Zawsze jestem ciekaw, jak producenci mogą wpływać na tworzenie albumu, jeżeli to jest debiut - wtedy oczywiście mogą pomóc, ale po upływie czasu...? Czy wciąż potrzebujesz dobrego producenta?

Ostatnio sam jestem producentem. Myślę, że producent powinien mieć inne ucho, po prostu nadążać za wykonawcą. Kiedy nagrywam album, przecież nie dyktuję np. perkusiście, co ma robić, po prostu mu mówię: "Będziesz perkusistą" i tyle. I kiedy utwór jest gotowy, producent oczywiście może powiedzieć, że np. zrobiliśmy to w zbyt szybkim tempie, a powinniśmy w wolniejszym, to jest jakby jego rola. Kiedy byliśmy bardzo młodzi  uwagi typu były bardzo cenne. Często udawało mi się zapytać o zdanie Petera Greena. Kiedy nagrywaliśmy pierwszą płytę, chcieliśmy, żeby brzmiała tak jak nasz koncert, a producent mówił: nie graj tego tak ciężko, spróbuj fingerstyle, dodaj tu pianino -  były dla nas bardzo cenne. Taki powinien być dobry producent.

 

A czego nauczyłeś się podczas wspólnych koncertów z Robertem Plantem?

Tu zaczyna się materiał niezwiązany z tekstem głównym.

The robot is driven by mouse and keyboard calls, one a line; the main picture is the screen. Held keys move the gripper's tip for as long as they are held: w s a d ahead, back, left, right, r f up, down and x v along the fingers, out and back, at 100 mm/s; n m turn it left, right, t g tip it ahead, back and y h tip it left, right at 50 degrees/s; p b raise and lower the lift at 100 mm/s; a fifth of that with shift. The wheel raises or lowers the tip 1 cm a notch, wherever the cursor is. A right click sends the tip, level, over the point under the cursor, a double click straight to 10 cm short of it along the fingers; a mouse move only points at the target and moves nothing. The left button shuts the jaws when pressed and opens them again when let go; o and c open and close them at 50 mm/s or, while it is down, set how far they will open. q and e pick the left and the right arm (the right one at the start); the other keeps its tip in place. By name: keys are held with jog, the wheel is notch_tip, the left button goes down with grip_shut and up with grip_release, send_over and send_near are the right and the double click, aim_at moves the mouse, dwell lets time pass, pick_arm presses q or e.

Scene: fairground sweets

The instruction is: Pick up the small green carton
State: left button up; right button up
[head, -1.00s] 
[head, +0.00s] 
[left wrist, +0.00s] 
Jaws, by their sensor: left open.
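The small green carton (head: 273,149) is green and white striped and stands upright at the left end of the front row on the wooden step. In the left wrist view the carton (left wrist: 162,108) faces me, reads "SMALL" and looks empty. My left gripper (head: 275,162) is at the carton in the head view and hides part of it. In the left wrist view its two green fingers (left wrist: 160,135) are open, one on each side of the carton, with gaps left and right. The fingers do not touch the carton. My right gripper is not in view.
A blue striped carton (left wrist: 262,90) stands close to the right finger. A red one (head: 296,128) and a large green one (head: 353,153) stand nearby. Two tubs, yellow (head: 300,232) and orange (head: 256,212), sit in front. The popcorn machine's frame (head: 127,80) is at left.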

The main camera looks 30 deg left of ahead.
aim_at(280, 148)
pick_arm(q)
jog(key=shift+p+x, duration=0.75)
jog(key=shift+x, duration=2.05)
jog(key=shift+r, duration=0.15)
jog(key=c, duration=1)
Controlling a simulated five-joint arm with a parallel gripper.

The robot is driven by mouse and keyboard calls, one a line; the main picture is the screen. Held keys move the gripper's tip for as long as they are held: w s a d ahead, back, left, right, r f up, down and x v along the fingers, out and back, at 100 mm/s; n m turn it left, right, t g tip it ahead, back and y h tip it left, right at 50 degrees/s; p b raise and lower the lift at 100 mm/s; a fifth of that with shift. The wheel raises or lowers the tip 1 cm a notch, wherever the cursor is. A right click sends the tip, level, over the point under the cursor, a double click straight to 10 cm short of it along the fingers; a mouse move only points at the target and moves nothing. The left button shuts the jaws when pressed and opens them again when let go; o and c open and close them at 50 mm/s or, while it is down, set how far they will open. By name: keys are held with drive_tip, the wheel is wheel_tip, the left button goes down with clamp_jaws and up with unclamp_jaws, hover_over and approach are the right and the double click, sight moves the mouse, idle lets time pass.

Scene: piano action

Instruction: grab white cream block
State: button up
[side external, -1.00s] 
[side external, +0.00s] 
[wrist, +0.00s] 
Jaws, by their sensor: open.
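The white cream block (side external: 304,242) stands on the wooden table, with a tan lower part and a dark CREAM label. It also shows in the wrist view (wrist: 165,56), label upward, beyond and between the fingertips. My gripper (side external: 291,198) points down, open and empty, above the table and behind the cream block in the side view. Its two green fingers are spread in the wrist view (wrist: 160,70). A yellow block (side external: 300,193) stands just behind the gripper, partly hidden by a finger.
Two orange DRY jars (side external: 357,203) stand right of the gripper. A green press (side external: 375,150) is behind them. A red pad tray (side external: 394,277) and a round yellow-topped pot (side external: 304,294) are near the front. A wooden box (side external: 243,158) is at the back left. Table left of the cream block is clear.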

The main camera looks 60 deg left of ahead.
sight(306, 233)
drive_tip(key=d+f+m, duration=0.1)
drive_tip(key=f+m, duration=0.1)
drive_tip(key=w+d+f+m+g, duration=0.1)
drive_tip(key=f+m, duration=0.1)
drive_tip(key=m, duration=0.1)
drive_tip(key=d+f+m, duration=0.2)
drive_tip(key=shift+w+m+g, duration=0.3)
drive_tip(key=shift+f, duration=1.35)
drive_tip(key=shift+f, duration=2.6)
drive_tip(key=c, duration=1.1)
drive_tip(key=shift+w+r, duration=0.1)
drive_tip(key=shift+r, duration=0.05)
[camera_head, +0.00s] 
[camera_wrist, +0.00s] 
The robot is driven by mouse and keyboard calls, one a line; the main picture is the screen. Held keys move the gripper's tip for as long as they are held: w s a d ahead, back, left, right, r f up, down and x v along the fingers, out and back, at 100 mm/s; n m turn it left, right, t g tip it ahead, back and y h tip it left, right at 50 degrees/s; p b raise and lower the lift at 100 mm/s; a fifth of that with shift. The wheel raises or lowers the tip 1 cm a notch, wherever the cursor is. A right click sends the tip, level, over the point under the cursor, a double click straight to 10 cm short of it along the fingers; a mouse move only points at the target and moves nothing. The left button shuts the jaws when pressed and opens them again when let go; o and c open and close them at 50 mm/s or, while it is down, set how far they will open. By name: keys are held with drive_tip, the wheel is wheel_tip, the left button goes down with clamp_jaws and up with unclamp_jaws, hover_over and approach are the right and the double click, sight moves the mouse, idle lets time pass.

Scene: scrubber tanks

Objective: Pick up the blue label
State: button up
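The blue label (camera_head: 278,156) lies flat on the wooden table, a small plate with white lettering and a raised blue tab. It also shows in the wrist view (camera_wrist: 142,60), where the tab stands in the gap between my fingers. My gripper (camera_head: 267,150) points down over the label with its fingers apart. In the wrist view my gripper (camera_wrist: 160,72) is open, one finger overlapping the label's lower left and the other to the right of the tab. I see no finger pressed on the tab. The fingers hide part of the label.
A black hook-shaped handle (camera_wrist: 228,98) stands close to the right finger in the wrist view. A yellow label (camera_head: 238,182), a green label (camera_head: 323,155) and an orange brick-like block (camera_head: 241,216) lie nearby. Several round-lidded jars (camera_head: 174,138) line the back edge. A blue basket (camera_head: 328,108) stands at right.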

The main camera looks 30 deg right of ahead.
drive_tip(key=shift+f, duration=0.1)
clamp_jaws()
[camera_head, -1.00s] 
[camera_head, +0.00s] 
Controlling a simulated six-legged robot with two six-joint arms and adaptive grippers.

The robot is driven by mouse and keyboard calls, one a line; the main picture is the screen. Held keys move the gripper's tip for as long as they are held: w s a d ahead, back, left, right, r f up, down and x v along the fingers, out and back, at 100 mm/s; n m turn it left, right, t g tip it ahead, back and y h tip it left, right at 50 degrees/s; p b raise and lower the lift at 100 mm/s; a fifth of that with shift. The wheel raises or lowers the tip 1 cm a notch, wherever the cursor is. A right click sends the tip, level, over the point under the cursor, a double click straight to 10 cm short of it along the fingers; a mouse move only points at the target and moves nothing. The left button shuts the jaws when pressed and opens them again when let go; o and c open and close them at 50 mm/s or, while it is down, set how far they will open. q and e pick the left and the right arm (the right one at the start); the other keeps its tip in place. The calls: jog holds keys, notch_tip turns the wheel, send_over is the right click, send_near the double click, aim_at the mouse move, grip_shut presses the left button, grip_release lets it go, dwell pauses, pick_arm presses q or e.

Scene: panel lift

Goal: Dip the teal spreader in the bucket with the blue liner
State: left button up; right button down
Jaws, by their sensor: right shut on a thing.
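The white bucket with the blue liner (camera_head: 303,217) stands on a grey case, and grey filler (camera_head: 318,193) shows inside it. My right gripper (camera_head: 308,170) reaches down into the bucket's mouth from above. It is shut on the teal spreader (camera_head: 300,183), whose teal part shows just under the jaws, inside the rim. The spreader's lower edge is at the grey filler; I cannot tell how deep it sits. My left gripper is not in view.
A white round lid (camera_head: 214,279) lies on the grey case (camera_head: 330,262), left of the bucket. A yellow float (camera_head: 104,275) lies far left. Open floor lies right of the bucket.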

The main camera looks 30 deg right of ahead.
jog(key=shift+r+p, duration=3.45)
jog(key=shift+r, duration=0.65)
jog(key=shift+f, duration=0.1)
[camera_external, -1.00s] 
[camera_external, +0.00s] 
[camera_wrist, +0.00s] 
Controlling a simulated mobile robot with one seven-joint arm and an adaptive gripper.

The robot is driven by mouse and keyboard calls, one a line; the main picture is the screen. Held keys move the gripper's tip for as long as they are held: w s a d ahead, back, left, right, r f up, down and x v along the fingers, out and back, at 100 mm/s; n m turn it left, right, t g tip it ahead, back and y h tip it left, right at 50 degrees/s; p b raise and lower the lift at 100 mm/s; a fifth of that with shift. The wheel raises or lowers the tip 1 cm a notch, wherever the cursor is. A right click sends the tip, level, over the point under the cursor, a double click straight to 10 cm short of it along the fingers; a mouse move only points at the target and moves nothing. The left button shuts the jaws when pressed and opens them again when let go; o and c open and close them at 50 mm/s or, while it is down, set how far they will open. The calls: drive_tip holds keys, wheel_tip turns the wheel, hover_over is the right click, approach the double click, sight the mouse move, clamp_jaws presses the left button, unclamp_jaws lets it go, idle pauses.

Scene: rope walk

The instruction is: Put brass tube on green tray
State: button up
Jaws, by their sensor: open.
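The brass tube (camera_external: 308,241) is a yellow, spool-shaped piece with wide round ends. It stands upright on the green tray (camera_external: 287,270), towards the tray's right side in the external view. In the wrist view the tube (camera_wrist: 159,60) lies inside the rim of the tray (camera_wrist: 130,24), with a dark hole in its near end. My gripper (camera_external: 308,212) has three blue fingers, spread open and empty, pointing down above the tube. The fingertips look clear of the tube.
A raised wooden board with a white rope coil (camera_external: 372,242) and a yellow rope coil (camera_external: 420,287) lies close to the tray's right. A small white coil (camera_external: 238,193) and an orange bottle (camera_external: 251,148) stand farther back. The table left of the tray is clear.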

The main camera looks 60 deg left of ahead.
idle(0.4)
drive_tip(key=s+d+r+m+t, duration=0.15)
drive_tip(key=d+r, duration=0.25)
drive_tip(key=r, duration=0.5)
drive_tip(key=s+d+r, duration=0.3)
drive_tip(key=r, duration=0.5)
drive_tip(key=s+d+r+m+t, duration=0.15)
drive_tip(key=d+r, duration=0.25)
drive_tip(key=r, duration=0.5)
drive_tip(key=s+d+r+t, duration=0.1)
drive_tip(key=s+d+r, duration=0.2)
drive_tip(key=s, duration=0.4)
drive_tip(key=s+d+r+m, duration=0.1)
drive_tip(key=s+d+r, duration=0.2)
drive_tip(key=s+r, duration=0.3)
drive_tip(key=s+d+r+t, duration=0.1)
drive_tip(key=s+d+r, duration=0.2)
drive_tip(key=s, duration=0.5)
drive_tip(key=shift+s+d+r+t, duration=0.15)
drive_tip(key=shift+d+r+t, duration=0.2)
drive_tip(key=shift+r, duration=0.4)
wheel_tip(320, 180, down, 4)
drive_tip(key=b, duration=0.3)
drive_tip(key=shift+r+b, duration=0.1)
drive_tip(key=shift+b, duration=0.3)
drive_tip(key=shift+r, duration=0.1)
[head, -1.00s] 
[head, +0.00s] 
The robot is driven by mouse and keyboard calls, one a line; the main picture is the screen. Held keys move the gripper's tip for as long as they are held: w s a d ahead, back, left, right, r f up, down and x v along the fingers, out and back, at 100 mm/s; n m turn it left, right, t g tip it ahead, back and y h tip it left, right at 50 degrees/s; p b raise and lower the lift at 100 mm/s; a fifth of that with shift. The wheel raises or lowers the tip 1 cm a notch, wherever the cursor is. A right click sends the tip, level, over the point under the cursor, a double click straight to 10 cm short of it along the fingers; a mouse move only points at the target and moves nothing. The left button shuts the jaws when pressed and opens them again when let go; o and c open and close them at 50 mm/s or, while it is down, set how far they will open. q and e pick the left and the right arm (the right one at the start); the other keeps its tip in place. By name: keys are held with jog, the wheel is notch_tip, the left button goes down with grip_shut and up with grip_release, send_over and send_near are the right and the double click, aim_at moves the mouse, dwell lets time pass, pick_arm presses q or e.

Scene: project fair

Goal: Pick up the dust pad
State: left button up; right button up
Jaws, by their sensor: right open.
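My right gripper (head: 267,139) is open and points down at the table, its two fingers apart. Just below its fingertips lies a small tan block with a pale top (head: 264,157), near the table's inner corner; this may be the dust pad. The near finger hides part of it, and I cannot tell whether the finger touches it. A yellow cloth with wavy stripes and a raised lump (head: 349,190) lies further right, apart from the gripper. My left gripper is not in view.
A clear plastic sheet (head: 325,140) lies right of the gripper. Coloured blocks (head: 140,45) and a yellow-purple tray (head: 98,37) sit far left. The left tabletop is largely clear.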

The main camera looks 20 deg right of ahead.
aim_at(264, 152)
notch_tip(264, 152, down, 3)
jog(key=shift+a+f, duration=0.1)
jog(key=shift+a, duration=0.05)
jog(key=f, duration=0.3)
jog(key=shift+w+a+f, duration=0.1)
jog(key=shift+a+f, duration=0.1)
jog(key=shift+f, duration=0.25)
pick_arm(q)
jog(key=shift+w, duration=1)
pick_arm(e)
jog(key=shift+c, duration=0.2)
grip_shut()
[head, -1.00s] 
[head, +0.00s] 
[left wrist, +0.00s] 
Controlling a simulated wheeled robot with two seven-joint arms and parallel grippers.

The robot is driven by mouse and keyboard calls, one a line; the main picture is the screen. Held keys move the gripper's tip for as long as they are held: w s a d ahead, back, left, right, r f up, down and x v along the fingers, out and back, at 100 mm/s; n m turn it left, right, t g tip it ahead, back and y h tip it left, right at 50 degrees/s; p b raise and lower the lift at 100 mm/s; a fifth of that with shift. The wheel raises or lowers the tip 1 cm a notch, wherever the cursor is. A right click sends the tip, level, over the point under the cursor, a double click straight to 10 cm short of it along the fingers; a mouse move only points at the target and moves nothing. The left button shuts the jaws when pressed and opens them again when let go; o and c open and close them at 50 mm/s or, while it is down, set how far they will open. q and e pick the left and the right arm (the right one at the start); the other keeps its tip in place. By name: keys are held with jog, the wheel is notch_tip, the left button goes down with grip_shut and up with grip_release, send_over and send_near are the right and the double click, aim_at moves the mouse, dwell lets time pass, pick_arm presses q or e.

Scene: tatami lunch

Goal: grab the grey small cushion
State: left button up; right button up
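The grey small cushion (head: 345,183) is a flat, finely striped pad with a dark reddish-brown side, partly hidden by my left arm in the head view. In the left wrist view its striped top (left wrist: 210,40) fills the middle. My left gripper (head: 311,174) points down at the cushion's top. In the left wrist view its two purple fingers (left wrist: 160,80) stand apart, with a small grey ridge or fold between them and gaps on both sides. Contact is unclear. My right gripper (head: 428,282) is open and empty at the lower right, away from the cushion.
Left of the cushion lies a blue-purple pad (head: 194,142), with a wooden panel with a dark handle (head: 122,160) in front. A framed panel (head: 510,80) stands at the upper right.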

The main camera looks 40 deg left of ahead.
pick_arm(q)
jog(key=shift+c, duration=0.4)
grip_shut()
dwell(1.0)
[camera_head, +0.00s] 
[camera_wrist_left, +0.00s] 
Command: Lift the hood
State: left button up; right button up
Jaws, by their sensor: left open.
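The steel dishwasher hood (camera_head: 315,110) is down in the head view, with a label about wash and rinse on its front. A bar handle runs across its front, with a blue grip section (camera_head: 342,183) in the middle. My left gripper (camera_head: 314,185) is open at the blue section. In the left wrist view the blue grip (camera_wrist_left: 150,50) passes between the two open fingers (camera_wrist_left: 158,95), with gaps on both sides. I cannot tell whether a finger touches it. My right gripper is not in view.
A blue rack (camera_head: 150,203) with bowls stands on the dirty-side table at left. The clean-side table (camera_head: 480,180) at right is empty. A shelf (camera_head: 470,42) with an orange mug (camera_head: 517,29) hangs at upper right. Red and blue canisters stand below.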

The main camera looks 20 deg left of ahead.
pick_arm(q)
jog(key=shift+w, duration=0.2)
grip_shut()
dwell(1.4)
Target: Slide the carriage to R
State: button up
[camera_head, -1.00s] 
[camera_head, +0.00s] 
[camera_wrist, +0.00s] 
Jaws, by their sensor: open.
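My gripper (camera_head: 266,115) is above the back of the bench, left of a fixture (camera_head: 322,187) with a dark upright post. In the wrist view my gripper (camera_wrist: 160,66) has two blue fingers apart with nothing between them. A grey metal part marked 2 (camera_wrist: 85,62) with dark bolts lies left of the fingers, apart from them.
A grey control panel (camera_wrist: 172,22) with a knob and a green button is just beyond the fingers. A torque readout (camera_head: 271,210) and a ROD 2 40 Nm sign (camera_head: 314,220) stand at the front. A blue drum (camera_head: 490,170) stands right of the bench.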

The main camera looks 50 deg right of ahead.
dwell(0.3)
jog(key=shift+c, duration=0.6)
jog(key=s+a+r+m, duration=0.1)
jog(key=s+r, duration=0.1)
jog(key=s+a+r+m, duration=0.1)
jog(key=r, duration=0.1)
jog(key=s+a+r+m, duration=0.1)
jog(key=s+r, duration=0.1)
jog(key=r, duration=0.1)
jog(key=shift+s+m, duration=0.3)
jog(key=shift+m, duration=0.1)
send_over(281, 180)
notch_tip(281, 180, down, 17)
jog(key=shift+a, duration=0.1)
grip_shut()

 Oczywiście jako dziecko słuchałem i Otisa Rusha i B.B. Kinga i Django Reinhardta, ale też i Led Zeppelin. Granie z plantem było wyjątkowe i oczywiście na koncertach nie brakowało piosenek Led Zeppelin no i przy okazji wiele się od niego nauczyłem. To prawdziwy fan muzyki i fantastyczny wokalista. Parę lat temu zadzwonił do mnie bardzo podekscytowany i opowiadał, jak śpiewał z kimś bardzo młodym i bardzo chciał się podzielić swoim odkryciem. On kocha muzykę prawie jak małe dziecko. No nigdy nie przestał kochać muzyki. Łatwo przyszła mu utrata statusu supergwiazdy, nigdy się tym nie przejmował. Cały czas chce występować z najróżniejszymi muzykami, nie spoczął na laurach, co w jego przypadku nie byłoby przecież trudne.

 

I ostatnie pytanie - wymień jeden album, który poleciłbyś młodym ludziom teraz? Czego powinni posłuchać?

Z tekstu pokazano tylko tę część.